It may not be surprising that Quebec gets kind of cold at night, even in May, and by the time we had a chance to talk to Ms. Hudgens, it was nearly 9pm, and we ended up having to borrow a heavy coat from wardrobe so we could do a quick interview with her while sitting outsider her trailer. At the time we spoke, her movie Bandslam hadn’t been released, but she had signed on to star in Zack Snyder’s Sucker Punch, a set we wouldn’t visit for seven more months. (Look for that set visit soon, hopefully!)
Although we never had spoken before (and we weren’t exactly “High School Musical” fans), it turns out that Ms. Hudgens was quite delightful to talk to, especially after we had met her parents and sister earlier in the day.
ComingSoon.net: I know this had been in development for about a year and a half, so how did they come to you about this and what was the appeal?
Vanessa Hudgens: It was just a script that was in the pile, you know, and I read it, and I thought that it was really interesting. I had a meeting with them, and I remember running in, and I was late and I felt horrible, and we just had a great conversation. It was me, Susan the producer and Daniel the director, and we just sat and talked about the project. Just hearing Daniel’s ambitions, what he wanted to do, how he wanted to shoot it, how he wanted to develop the characters. It just seemed like the right next choice.
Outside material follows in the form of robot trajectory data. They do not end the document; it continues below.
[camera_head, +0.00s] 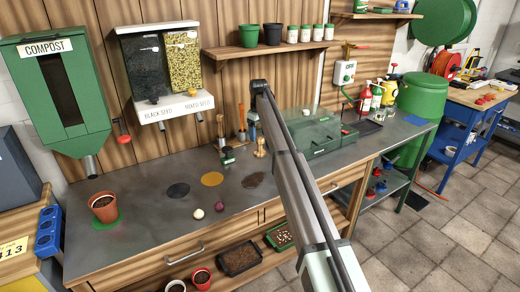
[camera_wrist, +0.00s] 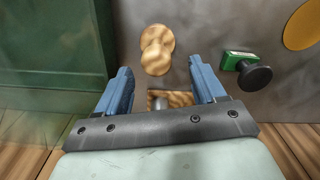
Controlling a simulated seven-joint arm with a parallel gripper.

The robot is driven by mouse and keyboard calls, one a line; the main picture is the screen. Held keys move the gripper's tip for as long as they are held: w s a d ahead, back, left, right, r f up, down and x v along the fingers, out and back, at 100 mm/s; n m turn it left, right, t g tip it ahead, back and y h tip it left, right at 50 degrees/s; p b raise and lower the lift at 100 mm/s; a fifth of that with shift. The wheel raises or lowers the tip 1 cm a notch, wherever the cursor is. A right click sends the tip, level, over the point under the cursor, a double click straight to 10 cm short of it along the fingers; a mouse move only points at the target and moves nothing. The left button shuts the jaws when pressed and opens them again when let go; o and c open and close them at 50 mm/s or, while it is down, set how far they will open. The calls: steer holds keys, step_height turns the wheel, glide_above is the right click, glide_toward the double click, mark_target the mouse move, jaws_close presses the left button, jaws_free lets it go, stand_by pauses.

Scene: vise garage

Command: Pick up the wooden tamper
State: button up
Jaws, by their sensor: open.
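The wooden tamper (camera_head: 259,148) stands upright on the grey bench top, just left of the green lidded box. In the wrist view the tamper (camera_wrist: 157,48) is seen from above as pale round wooden shapes, beyond the fingertips and roughly centred between them. My gripper (camera_head: 252,128) is above the bench behind the tamper, close to the back wall. In the wrist view my gripper (camera_wrist: 160,72) has its two blue fingers apart with nothing held. The tamper's lower part is partly hidden by its top in the wrist view.
A wooden block with a metal part (camera_wrist: 170,100) shows between the finger bases. A black-knobbed green item (camera_wrist: 246,70) stands right of the fingers in the wrist view. The green box (camera_head: 315,135) is right of the tamper. Discs and small balls lie left and in front.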

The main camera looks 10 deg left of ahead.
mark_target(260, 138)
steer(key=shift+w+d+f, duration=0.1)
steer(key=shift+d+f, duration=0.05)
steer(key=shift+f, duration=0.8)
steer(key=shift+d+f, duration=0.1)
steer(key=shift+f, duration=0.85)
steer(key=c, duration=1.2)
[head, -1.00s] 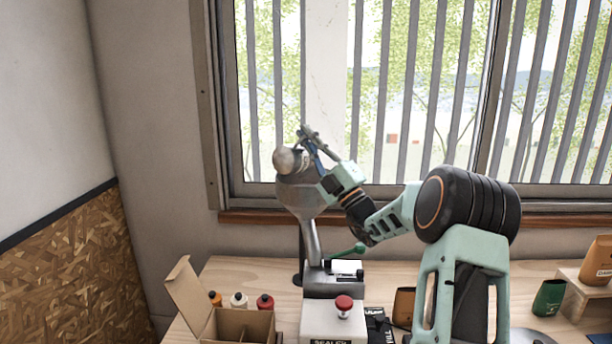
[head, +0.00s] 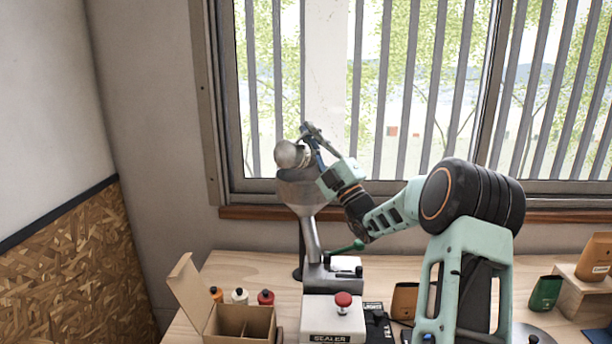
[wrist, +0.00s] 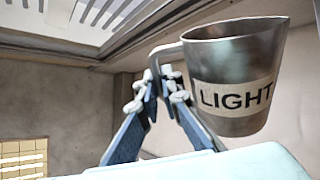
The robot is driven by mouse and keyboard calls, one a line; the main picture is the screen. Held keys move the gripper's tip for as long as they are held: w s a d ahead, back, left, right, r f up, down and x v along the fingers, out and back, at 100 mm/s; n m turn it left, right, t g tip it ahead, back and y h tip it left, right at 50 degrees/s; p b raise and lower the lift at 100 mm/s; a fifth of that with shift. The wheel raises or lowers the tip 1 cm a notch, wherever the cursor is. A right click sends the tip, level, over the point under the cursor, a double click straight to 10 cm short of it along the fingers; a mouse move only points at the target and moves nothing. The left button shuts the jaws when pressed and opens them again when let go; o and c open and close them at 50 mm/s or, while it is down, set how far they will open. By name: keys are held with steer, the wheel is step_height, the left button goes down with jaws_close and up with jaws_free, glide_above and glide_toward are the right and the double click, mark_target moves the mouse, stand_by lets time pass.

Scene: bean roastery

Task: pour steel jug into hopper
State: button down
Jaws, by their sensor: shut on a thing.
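The steel jug (head: 291,155) is directly above the hopper (head: 297,190) in the head view, tilted over. I cannot tell whether its rim touches the hopper. In the wrist view the steel jug (wrist: 233,78) carries a pale label reading "LIGHT", and its mouth is toward the top of the picture. My gripper (wrist: 160,92) is shut on the jug's handle; in the head view my gripper (head: 314,145) is at the jug's right. The jug's contents are hidden, and no falling stream shows.
A sealer (head: 333,320) with a red knob stands in front. An open cardboard box (head: 240,322) and several small bottles are at left. The window (head: 400,90) is close behind.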

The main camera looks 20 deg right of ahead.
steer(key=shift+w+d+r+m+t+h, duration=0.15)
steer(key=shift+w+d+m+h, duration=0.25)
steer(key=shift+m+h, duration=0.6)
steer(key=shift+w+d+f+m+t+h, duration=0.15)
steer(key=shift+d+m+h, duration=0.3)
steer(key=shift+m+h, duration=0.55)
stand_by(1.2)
CS: Had you already finished the last “High School Musical” movie at that point?
CS: What about “Bandslam”?
Hudgens: That was actually before “High School Musical.”
CS: Had you been looking specifically for non-singing roles?
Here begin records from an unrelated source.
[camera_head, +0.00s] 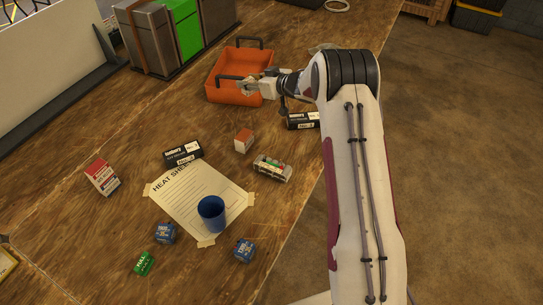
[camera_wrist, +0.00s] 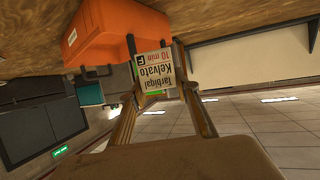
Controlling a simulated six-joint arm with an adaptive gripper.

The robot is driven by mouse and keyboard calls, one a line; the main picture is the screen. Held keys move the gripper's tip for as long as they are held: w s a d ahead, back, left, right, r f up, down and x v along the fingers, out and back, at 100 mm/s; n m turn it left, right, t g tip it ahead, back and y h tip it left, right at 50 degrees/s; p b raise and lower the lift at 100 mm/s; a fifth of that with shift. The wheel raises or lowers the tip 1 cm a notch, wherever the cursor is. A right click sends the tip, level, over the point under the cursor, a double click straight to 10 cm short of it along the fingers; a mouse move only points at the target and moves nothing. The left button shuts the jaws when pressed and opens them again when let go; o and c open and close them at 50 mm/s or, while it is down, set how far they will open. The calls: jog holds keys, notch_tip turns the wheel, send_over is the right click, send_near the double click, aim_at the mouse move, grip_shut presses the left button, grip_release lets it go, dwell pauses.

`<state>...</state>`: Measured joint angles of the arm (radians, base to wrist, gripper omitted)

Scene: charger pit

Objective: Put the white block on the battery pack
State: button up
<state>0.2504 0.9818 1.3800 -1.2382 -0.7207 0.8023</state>
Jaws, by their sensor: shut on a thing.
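My gripper (camera_head: 257,88) is over the near side of the orange tray in the head view. In the wrist view my gripper (camera_wrist: 162,84) is shut on the white block (camera_wrist: 155,66), a small box whose print appears upside down. In the head view the block is too small and too covered by the fingers to make out clearly. A small pack with green and red round tops (camera_head: 272,168), which looks like the battery pack, lies on the table right of the paper sheet, well apart from my gripper. Its top is in view.
The orange tray (camera_head: 217,94) stands at the back with dark handles. Black boxes (camera_head: 183,153), a brown-and-white box (camera_head: 243,141), a red-and-white box (camera_head: 101,177), a blue cup (camera_head: 211,211) and small blue and green boxes lie around the taped paper (camera_head: 190,195).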

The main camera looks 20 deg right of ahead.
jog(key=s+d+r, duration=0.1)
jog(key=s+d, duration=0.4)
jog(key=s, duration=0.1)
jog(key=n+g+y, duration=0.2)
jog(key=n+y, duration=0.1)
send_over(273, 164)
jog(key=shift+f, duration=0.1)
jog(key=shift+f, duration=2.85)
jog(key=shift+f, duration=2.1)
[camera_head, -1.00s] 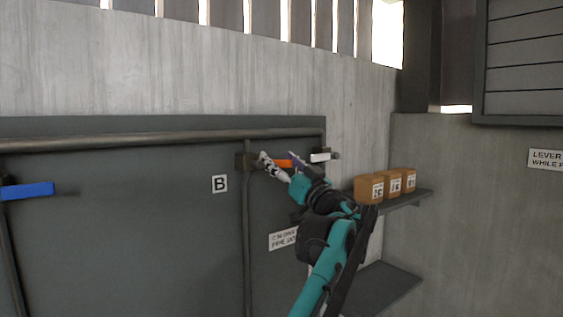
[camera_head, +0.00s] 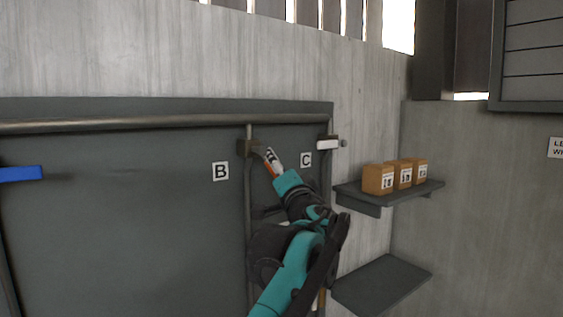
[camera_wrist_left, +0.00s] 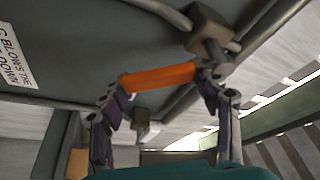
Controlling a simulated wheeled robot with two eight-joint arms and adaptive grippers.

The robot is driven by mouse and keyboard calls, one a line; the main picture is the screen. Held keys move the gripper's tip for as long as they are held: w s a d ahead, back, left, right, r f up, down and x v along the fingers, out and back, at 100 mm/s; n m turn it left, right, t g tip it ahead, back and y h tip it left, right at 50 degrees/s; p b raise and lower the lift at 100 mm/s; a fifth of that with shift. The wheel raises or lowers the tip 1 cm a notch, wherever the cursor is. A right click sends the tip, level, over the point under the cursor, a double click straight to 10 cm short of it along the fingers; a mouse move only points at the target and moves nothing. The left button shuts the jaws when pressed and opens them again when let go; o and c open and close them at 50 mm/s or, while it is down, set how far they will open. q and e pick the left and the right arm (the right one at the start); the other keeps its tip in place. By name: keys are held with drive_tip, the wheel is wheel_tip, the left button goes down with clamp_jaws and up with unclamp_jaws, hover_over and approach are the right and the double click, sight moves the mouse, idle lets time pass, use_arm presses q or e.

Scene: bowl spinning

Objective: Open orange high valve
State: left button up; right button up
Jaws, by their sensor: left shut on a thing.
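The orange valve handle (camera_head: 267,169) is by the brown valve body (camera_head: 246,147) on the pipe right of the B sign. Only a little orange shows there, because my left gripper (camera_head: 271,158) covers most of it. The handle slants down to the right. In the left wrist view, the orange handle (camera_wrist_left: 160,77) runs between the two fingers of my left gripper (camera_wrist_left: 165,84), which is shut on it. The valve body (camera_wrist_left: 208,28) is close above the right finger there. My right gripper is not in view.
A white handle (camera_head: 328,144) is to the right, above the C sign (camera_head: 306,160). A blue handle (camera_head: 20,174) is at far left. Several small boxes (camera_head: 378,180) stand on a wall shelf (camera_head: 366,199), with a lower shelf (camera_head: 383,285) beneath. A horizontal pipe (camera_head: 120,122) runs above.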

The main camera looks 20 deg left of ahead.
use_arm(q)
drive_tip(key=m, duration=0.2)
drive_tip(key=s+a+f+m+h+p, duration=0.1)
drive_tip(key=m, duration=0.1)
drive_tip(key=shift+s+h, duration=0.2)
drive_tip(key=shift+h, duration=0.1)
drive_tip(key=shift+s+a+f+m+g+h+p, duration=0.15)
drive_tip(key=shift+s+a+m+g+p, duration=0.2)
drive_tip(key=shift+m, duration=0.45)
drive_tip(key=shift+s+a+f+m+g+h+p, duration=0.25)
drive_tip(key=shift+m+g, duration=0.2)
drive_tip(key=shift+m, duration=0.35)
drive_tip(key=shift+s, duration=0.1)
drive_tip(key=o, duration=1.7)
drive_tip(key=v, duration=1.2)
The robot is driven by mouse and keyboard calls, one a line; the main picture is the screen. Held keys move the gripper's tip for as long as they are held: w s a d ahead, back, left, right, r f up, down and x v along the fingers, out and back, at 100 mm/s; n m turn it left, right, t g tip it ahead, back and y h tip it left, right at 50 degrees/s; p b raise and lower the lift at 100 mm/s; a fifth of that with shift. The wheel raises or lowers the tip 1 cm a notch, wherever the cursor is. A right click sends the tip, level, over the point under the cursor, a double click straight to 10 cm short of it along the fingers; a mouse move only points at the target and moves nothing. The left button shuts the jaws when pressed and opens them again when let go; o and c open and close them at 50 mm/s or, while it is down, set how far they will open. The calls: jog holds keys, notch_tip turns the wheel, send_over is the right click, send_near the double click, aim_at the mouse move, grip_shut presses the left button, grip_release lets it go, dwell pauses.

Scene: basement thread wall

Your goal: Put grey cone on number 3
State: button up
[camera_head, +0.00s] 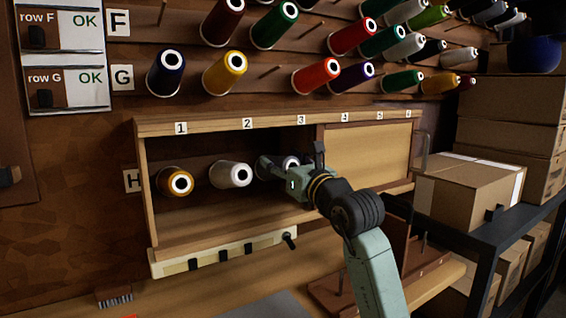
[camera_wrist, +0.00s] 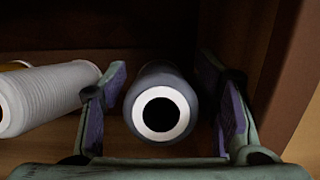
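The dark grey cone (camera_wrist: 160,82) lies end-on in the middle of the wrist view, its white ring and dark hole facing me. In the head view the cone (camera_head: 290,162) is in the wooden row H cabinet, roughly below the number 3 label (camera_head: 301,120), partly hidden by my gripper. My gripper (camera_head: 283,165) reaches into the cabinet. In the wrist view my gripper (camera_wrist: 162,85) has its fingers apart, one on each side of the cone, with narrow dark gaps showing. The peg behind the cone is hidden.
A white cone (camera_head: 231,175) sits close on the left under number 2, and an orange cone (camera_head: 175,182) under number 1. A light wooden panel (camera_head: 367,157) covers the right of the cabinet. Cardboard boxes (camera_head: 470,185) stand on a shelf at right.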

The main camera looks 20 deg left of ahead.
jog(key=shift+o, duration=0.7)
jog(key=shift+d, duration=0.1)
Hudgens: Yeah, I’m growing and I want to be able to grow as an actress, and I think the best way of doing that is just by trying to sink my teeth into as many different things as I can. This came to me and it just seemed different. It was a fun, interesting character that I would really be able to play with, so I was like, “I’m totally on board.”
CS: Did you read the book or did they want you to read the book?
Hudgens: Um, no, I read the script first, and then heard about the book later on. (laughs)
CS: Did you want to pick up the book to see what your character was like?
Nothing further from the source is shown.